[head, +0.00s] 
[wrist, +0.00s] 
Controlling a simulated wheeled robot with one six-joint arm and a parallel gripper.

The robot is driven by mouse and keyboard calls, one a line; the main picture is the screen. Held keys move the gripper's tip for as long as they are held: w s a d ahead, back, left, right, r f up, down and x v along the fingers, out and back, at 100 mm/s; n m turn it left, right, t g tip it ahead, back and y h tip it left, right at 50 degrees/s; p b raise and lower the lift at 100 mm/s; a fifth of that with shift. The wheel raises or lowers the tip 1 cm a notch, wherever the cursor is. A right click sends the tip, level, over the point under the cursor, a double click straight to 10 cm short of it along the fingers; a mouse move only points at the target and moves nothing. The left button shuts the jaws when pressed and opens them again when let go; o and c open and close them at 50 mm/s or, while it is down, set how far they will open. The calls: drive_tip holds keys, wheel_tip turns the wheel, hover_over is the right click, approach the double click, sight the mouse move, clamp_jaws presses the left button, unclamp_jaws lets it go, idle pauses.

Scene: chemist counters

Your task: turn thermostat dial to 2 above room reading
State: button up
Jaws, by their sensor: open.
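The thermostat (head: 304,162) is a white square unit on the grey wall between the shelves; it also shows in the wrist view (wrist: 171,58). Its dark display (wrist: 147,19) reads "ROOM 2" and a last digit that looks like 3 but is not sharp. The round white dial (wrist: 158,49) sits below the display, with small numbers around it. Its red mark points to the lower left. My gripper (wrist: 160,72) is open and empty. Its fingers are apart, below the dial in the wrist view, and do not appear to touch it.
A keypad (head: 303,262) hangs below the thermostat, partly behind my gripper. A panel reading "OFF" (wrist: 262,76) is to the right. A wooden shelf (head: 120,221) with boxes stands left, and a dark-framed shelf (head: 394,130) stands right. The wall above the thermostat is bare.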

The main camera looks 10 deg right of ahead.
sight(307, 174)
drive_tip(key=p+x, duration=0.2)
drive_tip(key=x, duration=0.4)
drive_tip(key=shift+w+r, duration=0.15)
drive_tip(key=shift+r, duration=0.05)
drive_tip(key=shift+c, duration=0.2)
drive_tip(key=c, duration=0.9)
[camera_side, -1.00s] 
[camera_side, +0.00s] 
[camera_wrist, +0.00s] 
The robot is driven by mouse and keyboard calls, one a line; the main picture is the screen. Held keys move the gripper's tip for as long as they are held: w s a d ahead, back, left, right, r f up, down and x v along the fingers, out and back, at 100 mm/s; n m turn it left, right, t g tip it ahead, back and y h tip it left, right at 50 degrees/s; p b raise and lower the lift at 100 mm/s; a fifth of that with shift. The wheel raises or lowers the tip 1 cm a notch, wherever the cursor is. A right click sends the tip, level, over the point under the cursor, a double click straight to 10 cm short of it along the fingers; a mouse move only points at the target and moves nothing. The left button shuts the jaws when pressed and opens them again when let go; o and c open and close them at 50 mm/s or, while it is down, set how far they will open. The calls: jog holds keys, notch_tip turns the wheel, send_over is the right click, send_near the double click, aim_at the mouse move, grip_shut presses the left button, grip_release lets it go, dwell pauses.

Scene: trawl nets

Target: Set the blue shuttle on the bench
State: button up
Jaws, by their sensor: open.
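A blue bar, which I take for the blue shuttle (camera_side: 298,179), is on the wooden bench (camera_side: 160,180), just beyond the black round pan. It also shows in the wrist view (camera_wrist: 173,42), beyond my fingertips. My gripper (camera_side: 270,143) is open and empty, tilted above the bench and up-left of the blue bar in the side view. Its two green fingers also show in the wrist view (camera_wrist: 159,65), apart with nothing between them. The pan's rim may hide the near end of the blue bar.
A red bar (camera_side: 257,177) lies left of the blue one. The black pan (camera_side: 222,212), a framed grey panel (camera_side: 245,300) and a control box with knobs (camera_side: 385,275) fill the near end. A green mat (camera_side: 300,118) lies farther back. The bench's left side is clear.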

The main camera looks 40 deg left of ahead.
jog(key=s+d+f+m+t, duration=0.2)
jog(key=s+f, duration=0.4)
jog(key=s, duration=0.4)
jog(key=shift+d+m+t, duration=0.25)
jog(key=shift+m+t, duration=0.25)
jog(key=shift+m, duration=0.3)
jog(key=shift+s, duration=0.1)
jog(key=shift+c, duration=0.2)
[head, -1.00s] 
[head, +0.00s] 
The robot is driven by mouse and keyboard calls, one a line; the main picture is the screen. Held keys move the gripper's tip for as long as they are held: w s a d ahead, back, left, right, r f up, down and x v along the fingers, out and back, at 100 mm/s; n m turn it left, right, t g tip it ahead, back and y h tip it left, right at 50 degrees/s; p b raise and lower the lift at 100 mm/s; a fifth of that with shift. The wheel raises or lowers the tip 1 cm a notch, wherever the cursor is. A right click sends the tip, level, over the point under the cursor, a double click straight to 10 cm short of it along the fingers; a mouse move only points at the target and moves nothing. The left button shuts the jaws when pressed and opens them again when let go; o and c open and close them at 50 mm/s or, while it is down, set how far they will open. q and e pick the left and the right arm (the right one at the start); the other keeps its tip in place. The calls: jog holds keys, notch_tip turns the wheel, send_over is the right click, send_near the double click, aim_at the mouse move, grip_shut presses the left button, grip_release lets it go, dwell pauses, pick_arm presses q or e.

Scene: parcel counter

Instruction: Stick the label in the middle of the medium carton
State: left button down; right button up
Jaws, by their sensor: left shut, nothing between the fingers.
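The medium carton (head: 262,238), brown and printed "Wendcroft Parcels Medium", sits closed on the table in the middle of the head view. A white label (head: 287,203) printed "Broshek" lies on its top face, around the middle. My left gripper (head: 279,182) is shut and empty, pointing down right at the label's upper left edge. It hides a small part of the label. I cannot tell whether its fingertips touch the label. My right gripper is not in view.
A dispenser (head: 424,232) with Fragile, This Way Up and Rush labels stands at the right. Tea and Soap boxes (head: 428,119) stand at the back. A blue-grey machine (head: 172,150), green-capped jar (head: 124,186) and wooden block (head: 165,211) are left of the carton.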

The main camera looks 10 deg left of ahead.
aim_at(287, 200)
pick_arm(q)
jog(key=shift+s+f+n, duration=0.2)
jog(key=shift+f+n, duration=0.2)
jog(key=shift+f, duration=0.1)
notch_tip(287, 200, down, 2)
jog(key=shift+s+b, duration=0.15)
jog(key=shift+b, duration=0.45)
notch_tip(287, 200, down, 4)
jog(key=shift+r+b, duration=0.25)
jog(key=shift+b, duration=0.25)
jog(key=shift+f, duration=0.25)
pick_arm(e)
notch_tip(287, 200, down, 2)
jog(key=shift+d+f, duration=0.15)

◇ ◇ ◇

_STATED GOAL_: State the number of lines above that hold the string "Scene", with nothing added.

_RESULT_: 3